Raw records
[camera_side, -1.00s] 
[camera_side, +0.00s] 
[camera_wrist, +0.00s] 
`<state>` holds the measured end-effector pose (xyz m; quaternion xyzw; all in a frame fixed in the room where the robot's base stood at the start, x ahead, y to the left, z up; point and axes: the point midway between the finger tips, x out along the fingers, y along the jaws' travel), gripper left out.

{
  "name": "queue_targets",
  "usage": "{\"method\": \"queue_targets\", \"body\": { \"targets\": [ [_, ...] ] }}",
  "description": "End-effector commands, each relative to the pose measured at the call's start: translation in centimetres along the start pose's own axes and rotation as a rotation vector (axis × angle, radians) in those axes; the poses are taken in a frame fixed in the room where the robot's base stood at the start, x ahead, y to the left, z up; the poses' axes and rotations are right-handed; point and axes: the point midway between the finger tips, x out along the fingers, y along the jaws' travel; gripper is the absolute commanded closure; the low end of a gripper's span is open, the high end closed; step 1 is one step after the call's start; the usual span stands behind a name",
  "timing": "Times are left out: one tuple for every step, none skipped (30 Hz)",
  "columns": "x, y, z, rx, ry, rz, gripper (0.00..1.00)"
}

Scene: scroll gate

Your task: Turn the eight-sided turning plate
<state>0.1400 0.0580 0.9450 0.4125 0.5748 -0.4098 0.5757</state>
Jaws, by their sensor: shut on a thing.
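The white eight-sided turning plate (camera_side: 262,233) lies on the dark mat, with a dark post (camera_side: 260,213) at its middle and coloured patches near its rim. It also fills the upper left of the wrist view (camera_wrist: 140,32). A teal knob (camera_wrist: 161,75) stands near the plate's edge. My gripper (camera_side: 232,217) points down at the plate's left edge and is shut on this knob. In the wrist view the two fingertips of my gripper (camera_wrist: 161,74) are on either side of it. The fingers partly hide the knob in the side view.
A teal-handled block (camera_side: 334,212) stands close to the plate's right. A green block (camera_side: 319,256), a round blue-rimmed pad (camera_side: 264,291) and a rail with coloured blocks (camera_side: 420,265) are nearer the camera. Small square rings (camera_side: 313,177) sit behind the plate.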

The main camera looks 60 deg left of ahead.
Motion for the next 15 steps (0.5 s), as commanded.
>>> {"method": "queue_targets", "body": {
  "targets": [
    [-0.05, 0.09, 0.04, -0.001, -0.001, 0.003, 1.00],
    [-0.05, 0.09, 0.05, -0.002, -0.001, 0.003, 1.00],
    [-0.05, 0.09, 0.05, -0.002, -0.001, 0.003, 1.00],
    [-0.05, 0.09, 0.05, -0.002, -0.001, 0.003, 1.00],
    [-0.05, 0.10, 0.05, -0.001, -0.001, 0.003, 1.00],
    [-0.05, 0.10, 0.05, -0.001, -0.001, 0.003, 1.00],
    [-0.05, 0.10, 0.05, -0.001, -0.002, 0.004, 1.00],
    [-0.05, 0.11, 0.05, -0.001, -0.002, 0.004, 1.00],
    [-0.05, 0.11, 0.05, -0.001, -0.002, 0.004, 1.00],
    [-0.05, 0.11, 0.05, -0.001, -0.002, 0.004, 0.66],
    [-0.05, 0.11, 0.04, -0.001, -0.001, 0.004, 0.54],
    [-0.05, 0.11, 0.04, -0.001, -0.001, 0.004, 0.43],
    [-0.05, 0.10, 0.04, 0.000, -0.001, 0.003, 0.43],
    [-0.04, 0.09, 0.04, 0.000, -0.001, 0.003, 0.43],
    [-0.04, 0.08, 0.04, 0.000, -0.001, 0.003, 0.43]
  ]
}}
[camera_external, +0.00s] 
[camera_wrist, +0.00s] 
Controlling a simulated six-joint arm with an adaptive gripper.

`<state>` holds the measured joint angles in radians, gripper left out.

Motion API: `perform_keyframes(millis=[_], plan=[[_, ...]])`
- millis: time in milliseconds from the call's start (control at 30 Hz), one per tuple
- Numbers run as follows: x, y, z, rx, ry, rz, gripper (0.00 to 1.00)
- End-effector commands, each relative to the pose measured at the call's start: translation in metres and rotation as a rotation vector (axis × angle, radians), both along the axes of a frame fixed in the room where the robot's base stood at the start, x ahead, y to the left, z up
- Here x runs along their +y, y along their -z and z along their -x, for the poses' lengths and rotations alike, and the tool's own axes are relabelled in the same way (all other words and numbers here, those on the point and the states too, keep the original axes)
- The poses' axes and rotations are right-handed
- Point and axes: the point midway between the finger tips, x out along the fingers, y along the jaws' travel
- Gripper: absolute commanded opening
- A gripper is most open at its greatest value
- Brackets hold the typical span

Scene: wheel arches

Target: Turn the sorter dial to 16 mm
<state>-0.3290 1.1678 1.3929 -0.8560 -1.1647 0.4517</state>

## REQUIREMENTS
Tally the lines in the records above that contain the word "holds", and give only that number.

## RESPONSE TO THE TASK
2